Arbor wants to be a "scrap man." This leads the boy into a relationship with Kitten (Sean Gilder) -- everybody has a slang name -- a scrap dealer who exploits the boys, pushing them to the theft of valuable cable that adults would go to jail for. Kitten is brutal and sworn at as Arbor swears at everybody, with awesome, comical fluency, shown off best in an early scene at school, but the man is also appealed to and looked up to. The boys can really get good money, £250 at one go, for their illegal cullings, paid out to them by Kitten's cashier, Mary (Lorraine Ashbourne). Then there is the distraction of harness racing, which leads to a sequence whose danger anticipates worse to come and gives a sense that Kitten's exploitation and self-amusement is as heedless as Arbor's search for gain -- which in his case is only so he and Swifty can help their mothers stay afloat with creditors, who seem to hover at the gates.

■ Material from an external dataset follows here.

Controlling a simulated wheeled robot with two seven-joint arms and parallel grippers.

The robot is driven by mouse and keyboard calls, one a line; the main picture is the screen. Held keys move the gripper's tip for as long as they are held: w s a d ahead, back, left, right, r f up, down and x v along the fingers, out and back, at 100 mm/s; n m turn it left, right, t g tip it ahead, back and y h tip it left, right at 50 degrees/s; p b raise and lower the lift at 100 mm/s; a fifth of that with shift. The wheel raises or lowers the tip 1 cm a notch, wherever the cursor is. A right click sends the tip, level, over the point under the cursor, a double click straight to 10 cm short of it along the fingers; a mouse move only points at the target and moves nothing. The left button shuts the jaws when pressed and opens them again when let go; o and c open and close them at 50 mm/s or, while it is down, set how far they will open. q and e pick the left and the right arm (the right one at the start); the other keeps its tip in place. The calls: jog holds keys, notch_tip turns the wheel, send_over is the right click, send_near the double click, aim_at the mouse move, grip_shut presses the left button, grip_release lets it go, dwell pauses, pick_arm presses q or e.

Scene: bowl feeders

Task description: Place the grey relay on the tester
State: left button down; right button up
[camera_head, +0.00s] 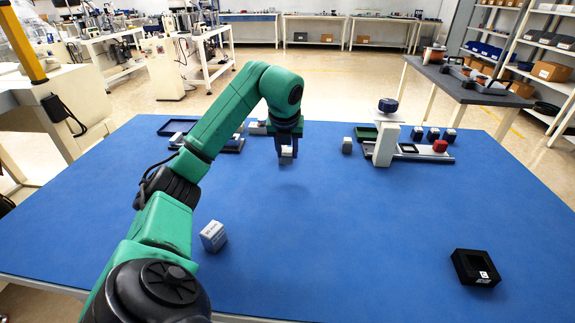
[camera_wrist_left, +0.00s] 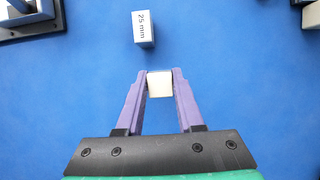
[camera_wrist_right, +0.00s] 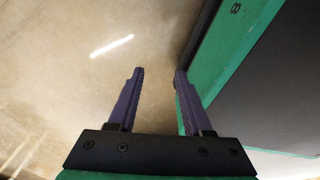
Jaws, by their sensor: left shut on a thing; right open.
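My left gripper (camera_head: 286,150) is shut on a small pale block (camera_head: 287,152), held over the middle of the blue table. In the left wrist view my left gripper (camera_wrist_left: 160,80) has the pale block (camera_wrist_left: 159,85) between its purple fingertips; its markings cannot be read, so I cannot confirm it is the grey relay. What looks like the tester (camera_head: 384,147), a pale stand with a blue knob, a black square frame and a red part, stands right of the gripper, apart from it. My right gripper (camera_wrist_right: 157,75) is open and empty; it is outside the head view.
A grey block (camera_head: 213,237) stands near my left arm. Another grey block (camera_head: 347,145) stands between gripper and tester. Several dark blocks (camera_head: 433,134) stand behind the tester. A black open box (camera_head: 474,268) lies front right. The table's front middle is clear.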

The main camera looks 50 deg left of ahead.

The boys' growing zeal as scrap boys for Kitten lead them into danger far beyond their earlier truant mischief, ultimately to tragedy, but also to repentance and perhaps redemption. It all happens so swiftly and intensely you never have time to think you're being "told" something. It's all shown, and felt, by us as well as the boys. Clio Barnard may be an outsider kind of insider: she's from Bradford but middle class. But she has studied this world so diligently (The Arbor shows) that she can paint a tragedy and a myth using a surface dense with vernacular flavor and ethnic detail. This is England, again. Barnard hasn't done anything as mind-bogglingly inventive as her debut film, but this is still a not-so-small triumph, one of the year's best English-language films.

The Selfish Giant, 91 mins., debuted at the Cannes Director's Fortnight May 2013, showed at many international festivals, opened in the UK 25 Oct. , and was screened for this review on its US opening day (NYC) at the IFC Center, 20 Dec. 2013.